→ **Exercise directions**
Repeat verbatim only the lines from the one with "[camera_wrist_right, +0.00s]" through the one with "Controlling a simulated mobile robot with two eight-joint", both ends kept. Pictures stay out.

→ **Data for the task**
** start **

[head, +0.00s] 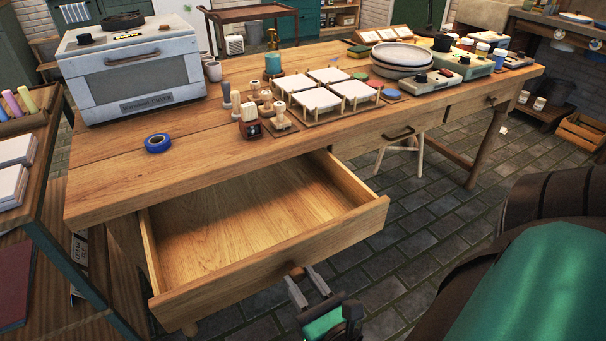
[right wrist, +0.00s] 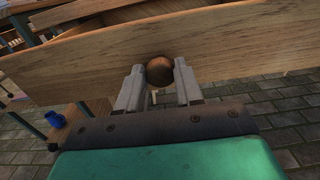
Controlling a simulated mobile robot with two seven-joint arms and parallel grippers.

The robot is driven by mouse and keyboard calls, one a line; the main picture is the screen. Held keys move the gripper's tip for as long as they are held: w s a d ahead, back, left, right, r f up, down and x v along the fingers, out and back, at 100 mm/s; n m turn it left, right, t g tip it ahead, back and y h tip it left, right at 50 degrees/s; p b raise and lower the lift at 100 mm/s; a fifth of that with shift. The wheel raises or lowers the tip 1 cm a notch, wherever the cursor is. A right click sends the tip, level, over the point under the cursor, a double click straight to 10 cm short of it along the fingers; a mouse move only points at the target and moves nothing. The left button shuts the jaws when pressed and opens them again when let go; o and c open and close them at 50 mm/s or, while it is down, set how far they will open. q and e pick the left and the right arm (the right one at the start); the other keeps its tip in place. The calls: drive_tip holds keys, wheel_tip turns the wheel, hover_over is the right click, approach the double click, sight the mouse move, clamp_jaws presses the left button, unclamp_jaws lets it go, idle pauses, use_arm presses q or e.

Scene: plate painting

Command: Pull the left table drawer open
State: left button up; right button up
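The left table drawer (head: 373,212) is pulled well out from the wooden table (head: 105,195). Its inside is bare and empty. In the right wrist view the drawer's front board (right wrist: 235,45) runs across the picture with a round brown knob (right wrist: 159,71) on it. My right gripper (head: 299,273) is at the drawer front, with one finger on each side of the knob. In the right wrist view the fingertips (right wrist: 159,75) appear to touch the knob on both sides. My left gripper is not in view.
A kiln-like oven (head: 130,75), blue tape (head: 157,143), stamps and white tiles (head: 320,99) stand on the table. Another drawer with a dark handle (head: 398,133) is shut. A shelf rack (head: 55,225) stands close on the left.

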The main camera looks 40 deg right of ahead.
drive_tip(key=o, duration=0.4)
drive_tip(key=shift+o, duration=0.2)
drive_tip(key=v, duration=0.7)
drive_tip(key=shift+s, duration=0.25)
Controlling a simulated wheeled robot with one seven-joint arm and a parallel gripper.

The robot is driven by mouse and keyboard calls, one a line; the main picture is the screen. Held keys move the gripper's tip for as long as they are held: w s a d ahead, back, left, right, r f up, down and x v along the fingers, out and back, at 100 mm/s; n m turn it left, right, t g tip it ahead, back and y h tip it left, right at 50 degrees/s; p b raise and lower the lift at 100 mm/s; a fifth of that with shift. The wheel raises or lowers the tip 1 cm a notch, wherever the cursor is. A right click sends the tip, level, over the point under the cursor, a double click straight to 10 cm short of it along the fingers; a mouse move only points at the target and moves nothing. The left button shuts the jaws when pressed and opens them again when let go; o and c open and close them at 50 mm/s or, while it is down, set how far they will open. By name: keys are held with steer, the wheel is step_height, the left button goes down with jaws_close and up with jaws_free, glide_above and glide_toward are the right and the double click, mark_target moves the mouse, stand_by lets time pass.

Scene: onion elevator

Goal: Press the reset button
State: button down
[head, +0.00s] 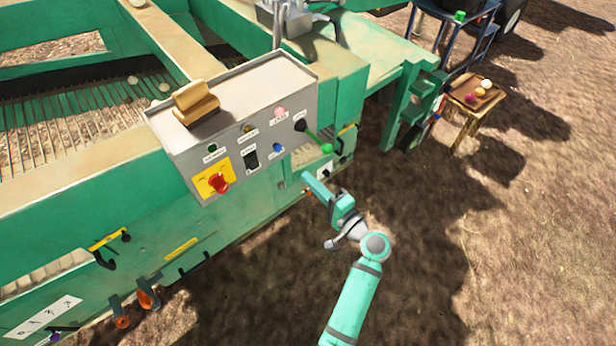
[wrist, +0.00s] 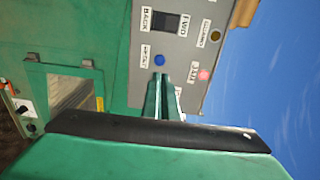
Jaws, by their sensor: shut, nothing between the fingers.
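The blue reset button (head: 278,147) is on the grey control panel (head: 238,110) of the green machine. In the wrist view the blue button (wrist: 160,60) sits beside a RESET label. My gripper (head: 307,178) is shut and empty, below and right of the button in the head view. In the wrist view its fingertips (wrist: 161,77) point at the panel and appear just below the button. The head view shows a gap between fingertips and button.
A black rocker switch (head: 251,159) and a red knob on a yellow plate (head: 218,183) are to the button's left. A pink button (head: 280,112) is above. A green-balled lever (head: 326,149) juts out at the right. Open ground lies in front of the machine.

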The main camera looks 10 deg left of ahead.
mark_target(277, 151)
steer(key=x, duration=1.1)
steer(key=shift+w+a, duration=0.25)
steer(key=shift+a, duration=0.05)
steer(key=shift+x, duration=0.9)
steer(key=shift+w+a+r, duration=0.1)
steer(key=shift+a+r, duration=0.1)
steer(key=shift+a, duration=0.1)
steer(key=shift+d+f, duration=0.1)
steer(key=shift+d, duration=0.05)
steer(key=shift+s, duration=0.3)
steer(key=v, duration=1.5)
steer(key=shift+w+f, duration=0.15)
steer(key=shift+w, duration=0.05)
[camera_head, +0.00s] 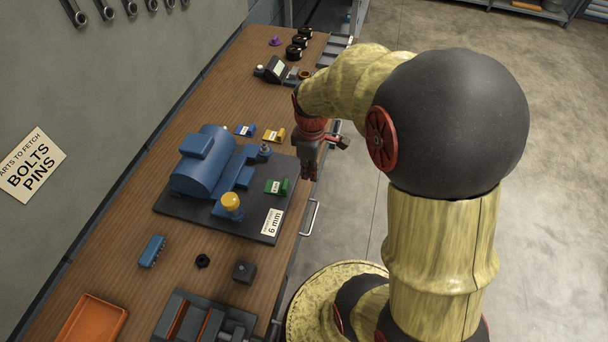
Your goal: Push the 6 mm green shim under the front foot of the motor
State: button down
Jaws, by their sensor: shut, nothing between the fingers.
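The blue motor (203,170) sits on a dark base plate (181,214) on the bench. A green shim (277,187) with a small white label lies on the plate to the right of the motor, apart from it. A white card reading 6 mm (272,222) lies at the plate's near right corner. A foot with a yellow cap (231,201) shows at the motor's near side. My gripper (309,177) is shut and empty. It points down, right of the green shim and apart from it, near the bench edge. The gap under the foot is too small to see.
A blue shim (245,130) and a yellow shim (273,135) lie beyond the plate. A blue block (152,250), a black nut (202,261), a dark cube (243,271) and an orange tray (92,322) are nearer. A drawer handle (311,217) sticks out below the bench edge.

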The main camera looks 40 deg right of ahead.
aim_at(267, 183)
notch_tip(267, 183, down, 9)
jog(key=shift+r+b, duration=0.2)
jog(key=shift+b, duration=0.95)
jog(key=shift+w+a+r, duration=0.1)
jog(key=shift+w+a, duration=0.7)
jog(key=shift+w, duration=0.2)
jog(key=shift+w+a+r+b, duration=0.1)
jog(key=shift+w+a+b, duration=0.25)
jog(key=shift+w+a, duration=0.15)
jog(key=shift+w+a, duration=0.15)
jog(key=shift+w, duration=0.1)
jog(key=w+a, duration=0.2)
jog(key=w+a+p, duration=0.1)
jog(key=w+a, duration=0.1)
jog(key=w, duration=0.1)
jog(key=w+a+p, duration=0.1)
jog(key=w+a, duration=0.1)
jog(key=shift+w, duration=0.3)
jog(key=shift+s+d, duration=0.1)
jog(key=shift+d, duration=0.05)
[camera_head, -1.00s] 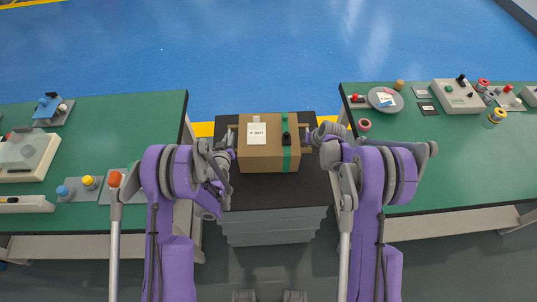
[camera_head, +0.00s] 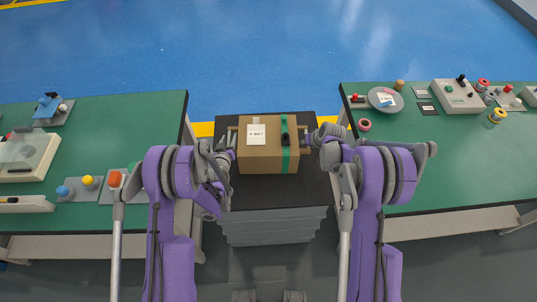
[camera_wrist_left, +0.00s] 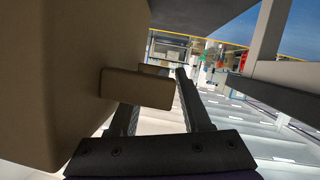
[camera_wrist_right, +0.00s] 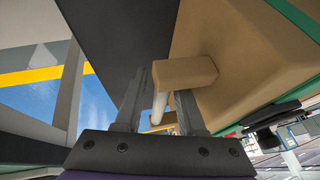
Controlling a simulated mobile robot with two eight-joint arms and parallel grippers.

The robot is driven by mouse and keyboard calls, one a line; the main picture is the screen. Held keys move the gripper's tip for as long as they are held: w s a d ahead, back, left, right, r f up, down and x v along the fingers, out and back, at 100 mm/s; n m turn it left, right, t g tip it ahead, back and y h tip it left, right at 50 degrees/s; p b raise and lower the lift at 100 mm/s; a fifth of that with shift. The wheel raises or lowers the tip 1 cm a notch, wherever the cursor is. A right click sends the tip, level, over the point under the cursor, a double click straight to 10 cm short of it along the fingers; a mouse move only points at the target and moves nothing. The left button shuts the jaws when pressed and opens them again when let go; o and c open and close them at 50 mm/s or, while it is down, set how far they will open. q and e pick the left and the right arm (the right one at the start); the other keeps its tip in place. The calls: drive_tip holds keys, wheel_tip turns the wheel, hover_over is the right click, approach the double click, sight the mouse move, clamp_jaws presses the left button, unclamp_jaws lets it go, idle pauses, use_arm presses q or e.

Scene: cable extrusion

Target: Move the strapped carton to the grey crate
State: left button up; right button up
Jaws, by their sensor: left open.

** end **

→ **Written solution**
[camera_wrist_right, +0.00s] 
Controlling a simulated mobile robot with two eight-joint arms and parallel grippers.

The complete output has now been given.